Stored dataset items:
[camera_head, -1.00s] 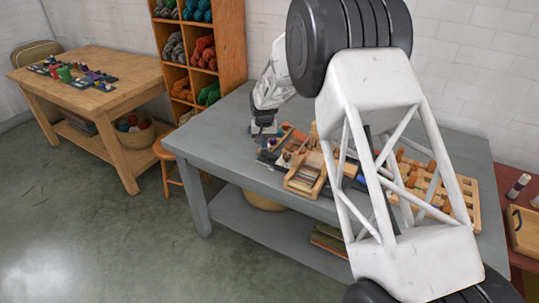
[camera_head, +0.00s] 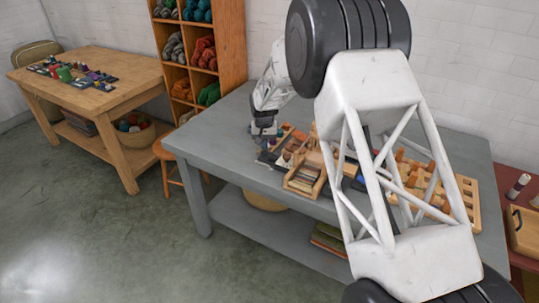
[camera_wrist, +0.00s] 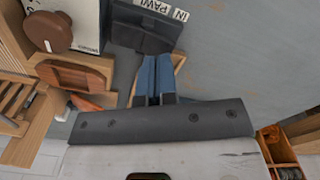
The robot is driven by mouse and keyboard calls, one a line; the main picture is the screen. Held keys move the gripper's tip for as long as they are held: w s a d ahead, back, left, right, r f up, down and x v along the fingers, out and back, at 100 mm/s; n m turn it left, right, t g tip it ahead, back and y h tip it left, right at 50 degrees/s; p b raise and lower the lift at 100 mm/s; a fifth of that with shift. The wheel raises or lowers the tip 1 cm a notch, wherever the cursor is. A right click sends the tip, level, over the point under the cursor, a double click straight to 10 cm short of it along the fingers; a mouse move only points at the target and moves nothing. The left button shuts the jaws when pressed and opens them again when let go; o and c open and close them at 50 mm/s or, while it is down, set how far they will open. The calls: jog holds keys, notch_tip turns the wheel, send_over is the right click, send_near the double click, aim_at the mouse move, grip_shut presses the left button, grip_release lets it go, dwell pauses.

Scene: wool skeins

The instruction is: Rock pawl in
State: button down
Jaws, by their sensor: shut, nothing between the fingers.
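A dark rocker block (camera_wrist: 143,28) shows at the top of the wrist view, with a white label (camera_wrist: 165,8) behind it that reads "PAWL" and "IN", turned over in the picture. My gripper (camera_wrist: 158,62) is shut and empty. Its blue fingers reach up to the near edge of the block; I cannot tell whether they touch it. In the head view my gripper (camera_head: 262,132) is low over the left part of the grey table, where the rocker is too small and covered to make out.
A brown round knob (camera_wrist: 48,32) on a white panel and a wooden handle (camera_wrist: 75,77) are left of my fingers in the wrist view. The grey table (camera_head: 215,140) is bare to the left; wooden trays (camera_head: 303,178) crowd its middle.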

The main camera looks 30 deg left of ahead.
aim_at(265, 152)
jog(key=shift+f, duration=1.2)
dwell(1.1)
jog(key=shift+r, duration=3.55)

--

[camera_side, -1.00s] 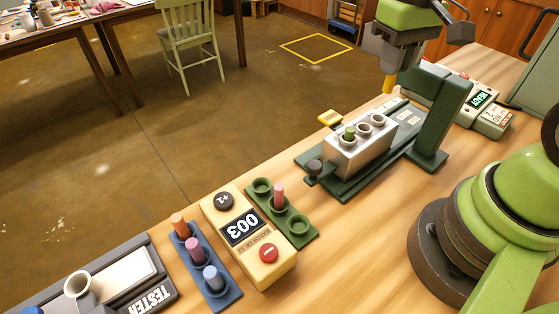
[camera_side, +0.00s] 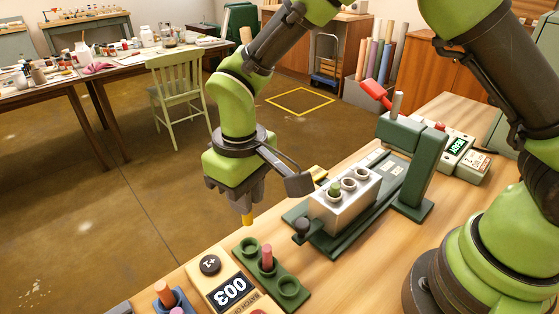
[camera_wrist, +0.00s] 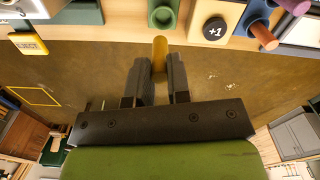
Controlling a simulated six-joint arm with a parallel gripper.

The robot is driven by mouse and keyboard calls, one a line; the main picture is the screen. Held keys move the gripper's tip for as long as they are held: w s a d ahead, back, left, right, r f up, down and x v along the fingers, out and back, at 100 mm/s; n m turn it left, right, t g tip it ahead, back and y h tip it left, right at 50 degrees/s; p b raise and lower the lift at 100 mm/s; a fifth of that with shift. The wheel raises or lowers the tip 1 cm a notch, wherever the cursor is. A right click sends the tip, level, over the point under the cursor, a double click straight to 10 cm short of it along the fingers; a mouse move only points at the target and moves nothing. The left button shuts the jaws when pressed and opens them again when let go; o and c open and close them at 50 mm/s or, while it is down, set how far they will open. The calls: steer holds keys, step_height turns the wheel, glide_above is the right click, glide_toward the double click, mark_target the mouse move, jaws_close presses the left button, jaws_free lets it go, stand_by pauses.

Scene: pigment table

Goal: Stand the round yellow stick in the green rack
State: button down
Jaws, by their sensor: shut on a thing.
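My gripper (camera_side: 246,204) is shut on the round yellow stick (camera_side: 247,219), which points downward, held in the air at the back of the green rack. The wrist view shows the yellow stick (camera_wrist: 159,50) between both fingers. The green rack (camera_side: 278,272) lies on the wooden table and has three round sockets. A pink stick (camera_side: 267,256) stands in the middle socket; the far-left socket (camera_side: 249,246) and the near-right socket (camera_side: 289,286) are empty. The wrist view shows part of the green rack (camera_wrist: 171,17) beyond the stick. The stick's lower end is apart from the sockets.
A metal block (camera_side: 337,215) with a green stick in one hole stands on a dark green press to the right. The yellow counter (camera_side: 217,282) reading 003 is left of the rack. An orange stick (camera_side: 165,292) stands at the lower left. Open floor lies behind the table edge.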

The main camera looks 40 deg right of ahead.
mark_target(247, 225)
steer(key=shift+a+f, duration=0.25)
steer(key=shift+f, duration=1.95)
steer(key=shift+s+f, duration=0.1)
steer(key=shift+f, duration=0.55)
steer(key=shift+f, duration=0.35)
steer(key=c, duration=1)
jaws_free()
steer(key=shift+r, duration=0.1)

* Stated goal: Return, from the data, each line that has the word "sends" in it.

* Written reply:
The robot is driven by mouse and keyboard calls, one a line; the main picture is the screen. Held keys move the gripper's tip for as long as they are held: w s a d ahead, back, left, right, r f up, down and x v along the fingers, out and back, at 100 mm/s; n m turn it left, right, t g tip it ahead, back and y h tip it left, right at 50 degrees/s; p b raise and lower the lift at 100 mm/s; a fifth of that with shift. The wheel raises or lowers the tip 1 cm a notch, wherever the cursor is. A right click sends the tip, level, over the point under the cursor, a double click straight to 10 cm short of it along the fingers; a mouse move only points at the target and moves nothing. The left button shuts the jaws when pressed and opens them again when let go; o and c open and close them at 50 mm/s or, while it is down, set how far they will open. The calls: jog holds keys, notch_tip turns the wheel, send_over is the right click, send_near the double click, aim_at the mouse move, grip_shut presses the left button, grip_release lets it go, dwell pauses.
The robot is driven by mouse and keyboard calls, one a line; the main picture is the screen. Held keys move the gripper's tip for as long as they are held: w s a d ahead, back, left, right, r f up, down and x v along the fingers, out and back, at 100 mm/s; n m turn it left, right, t g tip it ahead, back and y h tip it left, right at 50 degrees/s; p b raise and lower the lift at 100 mm/s; a fifth of that with shift. The wheel raises or lowers the tip 1 cm a notch, wherever the cursor is. A right click sends the tip, level, over the point under the cursor, a double click straight to 10 cm short of it along the fingers; a mouse move only points at the target and moves nothing. The left button shuts the jaws when pressed and opens them again when let go; o and c open and close them at 50 mm/s or, while it is down, set how far they will open. The calls: steer holds keys, step_height turns the wheel, glide_above is the right click, glide_toward the double click, mark_target the mouse move, jaws_close presses the left button, jaws_free lets it go, stand_by pauses.

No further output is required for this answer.